(Job)
Using the listing below, copy every line that mentions "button".

──────────

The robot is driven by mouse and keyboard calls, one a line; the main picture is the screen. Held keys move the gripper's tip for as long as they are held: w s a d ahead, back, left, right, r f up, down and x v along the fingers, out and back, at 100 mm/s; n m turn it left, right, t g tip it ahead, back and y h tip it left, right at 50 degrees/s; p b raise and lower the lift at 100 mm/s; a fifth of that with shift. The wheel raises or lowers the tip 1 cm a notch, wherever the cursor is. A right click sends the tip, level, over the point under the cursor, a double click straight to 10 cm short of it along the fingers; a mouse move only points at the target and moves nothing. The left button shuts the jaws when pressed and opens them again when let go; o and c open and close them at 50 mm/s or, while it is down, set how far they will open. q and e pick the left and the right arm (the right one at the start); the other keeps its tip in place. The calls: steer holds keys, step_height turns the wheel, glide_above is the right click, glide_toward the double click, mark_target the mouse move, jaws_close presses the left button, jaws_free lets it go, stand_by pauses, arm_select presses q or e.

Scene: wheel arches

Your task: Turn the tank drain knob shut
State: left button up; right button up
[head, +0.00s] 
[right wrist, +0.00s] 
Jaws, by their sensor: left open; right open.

──────────

(Solution to this exercise)
The robot is driven by mouse and keyboard calls, one a line; the main picture is the screen. Held keys move the gripper's tip for as long as they are held: w s a d ahead, back, left, right, r f up, down and x v along the fingers, out and back, at 100 mm/s; n m turn it left, right, t g tip it ahead, back and y h tip it left, right at 50 degrees/s; p b raise and lower the lift at 100 mm/s; a fifth of that with shift. The wheel raises or lowers the tip 1 cm a notch, wherever the cursor is. A right click sends the tip, level, over the point under the cursor, a double click straight to 10 cm short of it along the fingers; a mouse move only points at the target and moves nothing. The left button shuts the jaws when pressed and opens them again when let go; o and c open and close them at 50 mm/s or, while it is down, set how far they will open. q and e pick the left and the right arm (the right one at the start); the other keeps its tip in place. The calls: steer holds keys, step_height turns the wheel, glide_above is the right click, glide_toward the double click, mark_target the mouse move, jaws_close presses the left button, jaws_free lets it go, stand_by pauses, arm_select presses q or e.
State: left button up; right button up

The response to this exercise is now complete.